The last few days it's been so hot here, the AC is running at all times. My instinct of survival makes it almost impossible to leave the house at all, except at 6:30 AM for our almost daily morning run (which by the way was especially good today, all the way to the airport and back at a steady and rather fast pace and without any walking). I think I will soon continue to work on my graphic novel, 9 months of a break from it I guess is more than enough.
People always seem to wonder-slash-inquire about me being a stay-at-home-husband. Nobody wonders about stay-at-home-wifes. People also talk about purpose in life; as if not having a job meant losing one's soul, one's brains and one's right to exist. I wish they'd stop. Having a job will never be my first priority in life.
I'm in for some part-time work, though. Applied for 4 jobs. No news there yet, unfortunately.
But this is new: I've managed to hook my wife on German Eierkuchen, or thin pancakes (like crepes). Hehe. We even had them for mid-day meal today. How awesome is that! I think I can start working now on Mustard Eggs and Sauerkraut. Muahahahaha!

Tuesday, September 1, 2009

Curry Chicken With Rice

We started off September with a nice morning run, and later a new mid-day meal: Curry chicken with rice, vegetables and fruit.
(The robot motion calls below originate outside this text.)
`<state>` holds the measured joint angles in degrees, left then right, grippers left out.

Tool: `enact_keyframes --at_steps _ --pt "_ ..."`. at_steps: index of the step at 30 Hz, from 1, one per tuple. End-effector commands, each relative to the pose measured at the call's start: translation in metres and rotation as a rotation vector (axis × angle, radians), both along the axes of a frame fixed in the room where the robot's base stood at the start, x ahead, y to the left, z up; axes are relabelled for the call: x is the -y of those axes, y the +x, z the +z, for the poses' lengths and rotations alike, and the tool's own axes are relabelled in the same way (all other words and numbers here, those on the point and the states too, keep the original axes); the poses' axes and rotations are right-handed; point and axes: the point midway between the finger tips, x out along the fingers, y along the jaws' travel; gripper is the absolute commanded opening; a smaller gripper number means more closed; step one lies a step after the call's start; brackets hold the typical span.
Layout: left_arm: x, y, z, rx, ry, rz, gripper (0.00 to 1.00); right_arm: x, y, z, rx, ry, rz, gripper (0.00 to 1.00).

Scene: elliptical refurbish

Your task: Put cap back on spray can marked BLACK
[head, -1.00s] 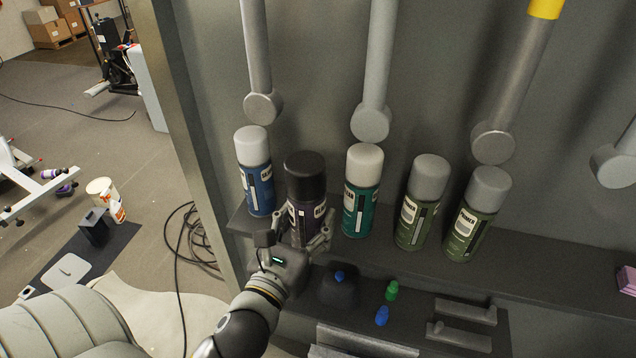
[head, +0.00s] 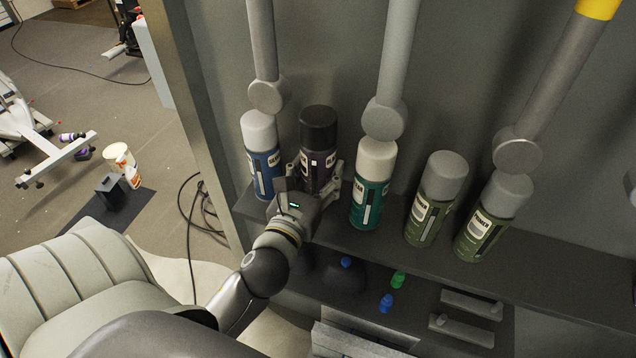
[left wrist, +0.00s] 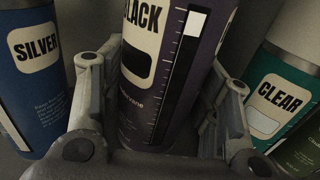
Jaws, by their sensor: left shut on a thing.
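The spray can marked BLACK (head: 318,168) has a purple body, and a black cap (head: 319,129) shows on its top in the head view. It looks upright, in the row on the shelf between the blue and teal cans. My left gripper (head: 315,184) is shut on its body from the front, below the cap. In the left wrist view the can (left wrist: 150,95) stands between the two fingers, its label facing me. Its top is out of that view, and its base is hidden in the head view. My right gripper is not in view.
A blue SILVER can (head: 264,168) stands close on the left, a teal CLEAR can (head: 372,195) on the right. Two olive cans (head: 428,205) (head: 488,225) stand farther right. Grey hanging rods (head: 388,70) come down behind and above. Small blue and green bottles (head: 398,281) are below the shelf (head: 540,268).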

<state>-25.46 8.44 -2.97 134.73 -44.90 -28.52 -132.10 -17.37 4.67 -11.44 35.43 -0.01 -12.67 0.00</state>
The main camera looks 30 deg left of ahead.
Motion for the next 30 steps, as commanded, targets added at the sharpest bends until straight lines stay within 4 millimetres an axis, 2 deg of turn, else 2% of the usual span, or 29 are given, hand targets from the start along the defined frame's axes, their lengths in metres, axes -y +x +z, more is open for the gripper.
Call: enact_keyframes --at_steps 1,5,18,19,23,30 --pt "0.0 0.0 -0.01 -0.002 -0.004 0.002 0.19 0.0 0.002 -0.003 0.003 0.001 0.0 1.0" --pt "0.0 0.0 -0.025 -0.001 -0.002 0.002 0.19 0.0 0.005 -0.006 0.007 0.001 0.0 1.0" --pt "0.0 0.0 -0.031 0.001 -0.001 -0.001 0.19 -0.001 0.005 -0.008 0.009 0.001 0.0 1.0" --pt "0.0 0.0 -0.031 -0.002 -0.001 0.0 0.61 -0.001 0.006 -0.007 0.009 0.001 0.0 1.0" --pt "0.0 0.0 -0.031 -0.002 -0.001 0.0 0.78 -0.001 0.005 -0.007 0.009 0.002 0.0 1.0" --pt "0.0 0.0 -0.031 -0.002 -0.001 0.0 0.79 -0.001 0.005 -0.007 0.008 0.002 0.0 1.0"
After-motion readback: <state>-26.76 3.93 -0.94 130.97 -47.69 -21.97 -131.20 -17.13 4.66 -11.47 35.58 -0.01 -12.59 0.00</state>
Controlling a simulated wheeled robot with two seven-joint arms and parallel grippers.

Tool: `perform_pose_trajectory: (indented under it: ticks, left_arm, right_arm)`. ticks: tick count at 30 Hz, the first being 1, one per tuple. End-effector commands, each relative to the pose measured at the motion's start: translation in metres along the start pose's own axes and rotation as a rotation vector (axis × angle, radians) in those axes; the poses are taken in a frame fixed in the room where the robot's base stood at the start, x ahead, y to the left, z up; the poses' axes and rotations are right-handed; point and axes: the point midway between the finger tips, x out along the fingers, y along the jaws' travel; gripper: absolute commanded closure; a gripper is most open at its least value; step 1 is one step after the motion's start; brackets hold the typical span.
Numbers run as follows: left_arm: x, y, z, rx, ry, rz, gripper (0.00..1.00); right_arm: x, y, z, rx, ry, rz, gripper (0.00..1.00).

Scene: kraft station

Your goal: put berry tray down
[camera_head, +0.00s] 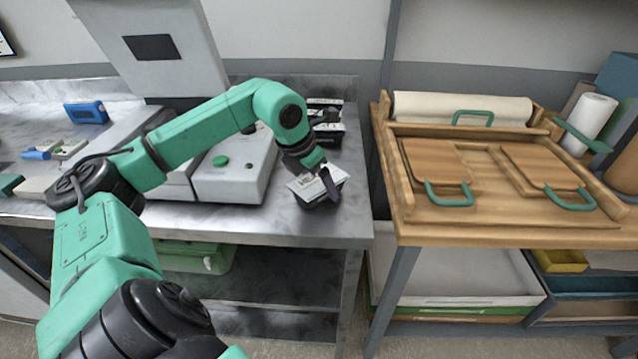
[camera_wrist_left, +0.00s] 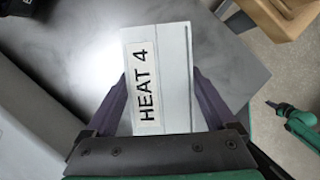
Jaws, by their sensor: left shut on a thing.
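The berry tray (camera_head: 318,186) is a small dark tray with a pale top, at the right end of the steel bench (camera_head: 290,226). In the left wrist view its pale top (camera_wrist_left: 172,75) carries a label reading "HEAT 4". My left gripper (camera_head: 322,178) is shut on it, with one dark finger on each side of the tray (camera_wrist_left: 158,95). The tray is at or just above the bench top; I cannot tell whether it touches. My right gripper does not show in the head view.
A white machine with a green button (camera_head: 221,161) stands left of the tray. Other dark packs (camera_head: 328,130) sit behind it. A wooden table with two boards (camera_head: 436,161) stands to the right, across a gap. Bare steel lies in front of the tray.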

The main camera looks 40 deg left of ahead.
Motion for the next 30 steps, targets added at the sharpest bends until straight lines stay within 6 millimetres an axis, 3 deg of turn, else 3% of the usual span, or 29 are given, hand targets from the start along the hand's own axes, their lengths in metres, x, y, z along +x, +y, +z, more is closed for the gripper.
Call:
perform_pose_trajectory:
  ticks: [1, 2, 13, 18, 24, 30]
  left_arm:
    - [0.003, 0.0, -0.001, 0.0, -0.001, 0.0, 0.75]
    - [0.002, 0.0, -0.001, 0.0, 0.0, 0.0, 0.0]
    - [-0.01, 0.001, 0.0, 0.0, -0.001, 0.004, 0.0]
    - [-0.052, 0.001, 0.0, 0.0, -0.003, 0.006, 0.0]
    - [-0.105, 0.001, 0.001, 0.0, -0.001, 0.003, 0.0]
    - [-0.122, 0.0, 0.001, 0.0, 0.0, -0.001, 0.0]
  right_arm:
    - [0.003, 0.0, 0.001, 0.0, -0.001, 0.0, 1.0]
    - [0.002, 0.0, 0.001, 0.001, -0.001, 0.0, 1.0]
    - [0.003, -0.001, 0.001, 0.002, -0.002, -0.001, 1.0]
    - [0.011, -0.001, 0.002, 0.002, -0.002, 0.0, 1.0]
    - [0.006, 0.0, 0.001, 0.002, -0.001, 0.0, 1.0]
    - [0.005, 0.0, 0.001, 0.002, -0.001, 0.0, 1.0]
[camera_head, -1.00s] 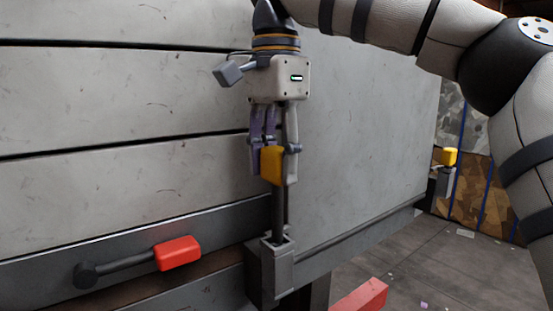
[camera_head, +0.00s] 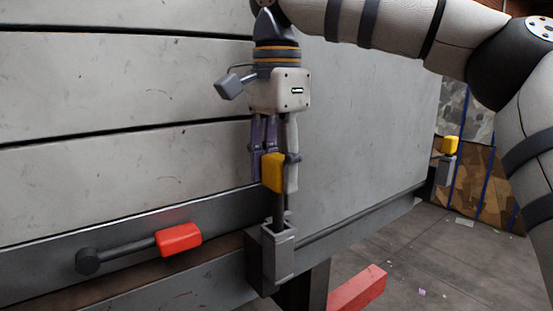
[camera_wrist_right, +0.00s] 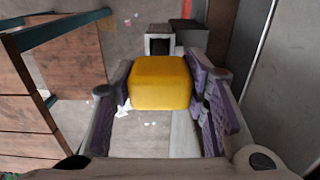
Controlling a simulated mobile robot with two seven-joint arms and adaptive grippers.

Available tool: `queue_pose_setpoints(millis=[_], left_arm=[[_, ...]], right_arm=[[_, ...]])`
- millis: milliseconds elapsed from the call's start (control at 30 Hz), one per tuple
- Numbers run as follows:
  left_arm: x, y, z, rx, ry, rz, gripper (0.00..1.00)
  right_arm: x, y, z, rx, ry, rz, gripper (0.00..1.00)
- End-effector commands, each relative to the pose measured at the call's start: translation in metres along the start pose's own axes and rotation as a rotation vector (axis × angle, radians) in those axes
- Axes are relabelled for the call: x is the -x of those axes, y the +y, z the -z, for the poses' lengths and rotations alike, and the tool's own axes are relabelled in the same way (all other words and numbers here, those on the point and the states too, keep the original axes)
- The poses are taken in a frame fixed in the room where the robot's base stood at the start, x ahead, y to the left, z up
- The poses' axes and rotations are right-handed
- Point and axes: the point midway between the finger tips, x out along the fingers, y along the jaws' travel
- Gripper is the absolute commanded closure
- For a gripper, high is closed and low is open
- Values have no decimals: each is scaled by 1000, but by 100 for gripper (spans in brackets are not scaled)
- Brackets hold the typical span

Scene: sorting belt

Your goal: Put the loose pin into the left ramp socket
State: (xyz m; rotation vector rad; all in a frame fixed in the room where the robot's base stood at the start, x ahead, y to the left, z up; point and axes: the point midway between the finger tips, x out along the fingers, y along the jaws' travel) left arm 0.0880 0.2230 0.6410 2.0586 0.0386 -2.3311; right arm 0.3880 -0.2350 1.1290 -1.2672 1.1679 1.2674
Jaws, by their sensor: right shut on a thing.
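My right gripper (camera_head: 275,172) is shut on the yellow handle of the loose pin (camera_head: 273,173) at mid picture in the head view. The pin is about upright, its dark shaft pointing down. The left ramp socket (camera_head: 283,259), a grey box bracket on the ramp's lower edge, is directly below. The shaft's lower end reaches the socket's top; how deep it sits inside is unclear. In the right wrist view the yellow handle (camera_wrist_right: 160,83) is between the purple-padded fingers and hides the shaft. The socket's dark opening (camera_wrist_right: 161,45) shows just beyond it. My left gripper is not seen.
A red-handled lever (camera_head: 179,239) lies along the ramp edge to the left. Another yellow-topped pin (camera_head: 450,145) stands in a bracket (camera_head: 445,171) at the ramp's far right end. A red beam (camera_head: 357,289) is below. The large pale ramp panel (camera_head: 365,120) is close behind the gripper.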

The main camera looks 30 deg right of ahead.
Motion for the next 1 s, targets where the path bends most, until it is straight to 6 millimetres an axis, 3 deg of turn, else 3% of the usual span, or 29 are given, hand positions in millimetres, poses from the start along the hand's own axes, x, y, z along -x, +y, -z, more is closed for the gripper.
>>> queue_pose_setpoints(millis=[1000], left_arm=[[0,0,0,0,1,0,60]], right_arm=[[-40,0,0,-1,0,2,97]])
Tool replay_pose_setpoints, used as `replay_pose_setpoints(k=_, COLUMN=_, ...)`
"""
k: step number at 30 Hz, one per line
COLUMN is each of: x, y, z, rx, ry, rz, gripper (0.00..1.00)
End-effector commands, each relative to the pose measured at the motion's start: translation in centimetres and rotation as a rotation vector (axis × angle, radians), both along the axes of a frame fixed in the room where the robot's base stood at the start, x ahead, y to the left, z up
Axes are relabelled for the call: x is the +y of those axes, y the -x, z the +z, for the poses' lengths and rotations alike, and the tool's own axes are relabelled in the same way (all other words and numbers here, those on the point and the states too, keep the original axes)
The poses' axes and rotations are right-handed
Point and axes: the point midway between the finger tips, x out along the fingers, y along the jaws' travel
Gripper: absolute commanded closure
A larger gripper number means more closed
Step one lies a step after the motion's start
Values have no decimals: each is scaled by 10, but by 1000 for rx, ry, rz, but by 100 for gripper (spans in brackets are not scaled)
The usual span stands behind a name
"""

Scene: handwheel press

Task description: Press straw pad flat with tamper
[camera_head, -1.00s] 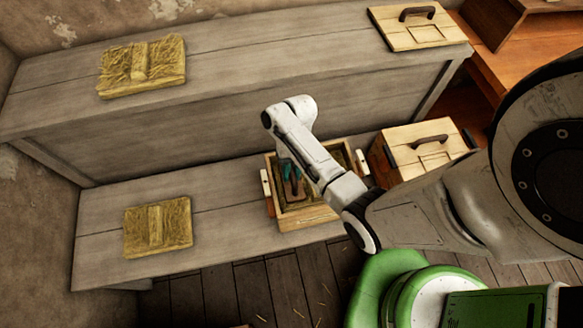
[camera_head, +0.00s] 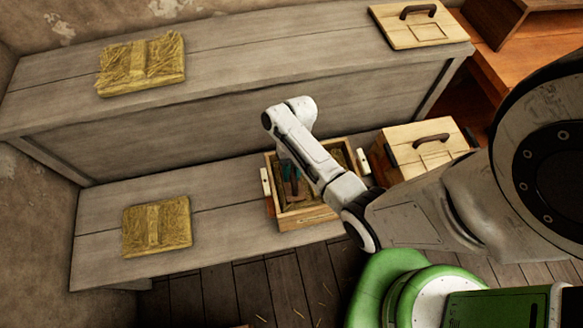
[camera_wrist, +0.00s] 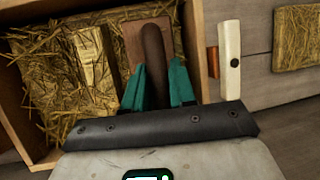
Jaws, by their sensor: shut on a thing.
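An open wooden box (camera_head: 308,217) stands on the lower bench, with a straw pad (camera_wrist: 62,68) inside it. Loose stalks stick out around the pad, and a raised paler band (camera_wrist: 93,62) crosses it. My gripper (camera_head: 291,172) is inside the box, partly hidden by my arm. Its teal fingers (camera_wrist: 157,75) are shut on the brown handle of the tamper (camera_wrist: 152,48). The tamper's wooden plate (camera_wrist: 132,36) lies low in the box beside the band, near one side wall. I cannot tell whether its underside touches the straw; the plate's near part is hidden.
White side handles (camera_head: 265,182) flank the box. A closed wooden box with a dark handle (camera_head: 424,157) stands close to its right. Bound straw pads lie on the lower bench (camera_head: 157,227) and upper bench (camera_head: 142,66). A handled lid (camera_head: 420,30) lies on the upper bench.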

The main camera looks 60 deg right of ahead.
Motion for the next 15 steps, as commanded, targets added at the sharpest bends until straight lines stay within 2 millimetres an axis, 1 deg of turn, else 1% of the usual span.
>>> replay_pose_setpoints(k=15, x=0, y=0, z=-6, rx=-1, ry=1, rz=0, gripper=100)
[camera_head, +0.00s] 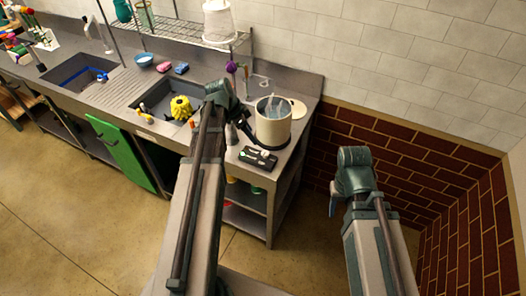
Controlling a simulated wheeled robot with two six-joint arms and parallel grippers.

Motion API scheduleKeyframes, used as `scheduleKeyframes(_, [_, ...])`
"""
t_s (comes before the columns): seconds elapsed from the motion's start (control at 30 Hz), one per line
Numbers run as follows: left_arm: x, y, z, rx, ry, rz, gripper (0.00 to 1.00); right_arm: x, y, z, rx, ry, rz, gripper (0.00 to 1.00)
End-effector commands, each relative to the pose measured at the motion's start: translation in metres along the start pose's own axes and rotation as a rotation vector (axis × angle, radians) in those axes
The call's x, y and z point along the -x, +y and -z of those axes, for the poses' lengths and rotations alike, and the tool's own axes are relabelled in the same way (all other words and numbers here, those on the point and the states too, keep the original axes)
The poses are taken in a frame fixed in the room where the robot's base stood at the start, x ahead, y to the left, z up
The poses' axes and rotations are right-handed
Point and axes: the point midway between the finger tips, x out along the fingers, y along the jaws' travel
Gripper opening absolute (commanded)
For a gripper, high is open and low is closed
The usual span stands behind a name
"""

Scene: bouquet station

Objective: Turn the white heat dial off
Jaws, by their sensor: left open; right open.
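A small black control panel (258,158) lies at the front right corner of the grey counter, below a cream pot (272,124). It bears small white and green parts; the white heat dial (248,153) seems to be the pale part on its left, too small to read its setting. My left gripper (241,122) is open beside the left side of the pot, above and left of the panel, partly hidden by my arm. My right gripper (333,204) is open, low and off the counter to the right, mostly hidden behind its own arm.
Left of the pot is a sink with a yellow spiky thing (181,107). A wire shelf with a white bucket (219,22) hangs above. A green door (120,152) hangs open below. Floor right of the counter is clear.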

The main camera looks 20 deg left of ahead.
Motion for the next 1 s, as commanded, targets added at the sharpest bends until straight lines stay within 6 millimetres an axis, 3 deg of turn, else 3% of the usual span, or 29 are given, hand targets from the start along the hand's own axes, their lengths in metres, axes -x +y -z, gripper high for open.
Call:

It sounds a bit sophisticated, and it tastes awesome, though the recipe is just a slightly altered version of what I call Everything-Meal with rice (basically: throw whatever you wanna eat into a pan together and eat it). I curried the chicken exuberantly, fried it, fried onions, threw in the cooked rice and vegetables (carrots, beans), curried it again, peppered it, salted it, found a tin of abandoned fruit-cocktail in the fridge, drank the juice, threw in the fruit, stirred it, added garlic, let the whole thing sit on low and hoped for the best.
And my wife liked it.
Success! Success!

Unfortunately I didn't take a picture, so just imagine rice and chicken with beans and carrots in a frying pan, but more yellow.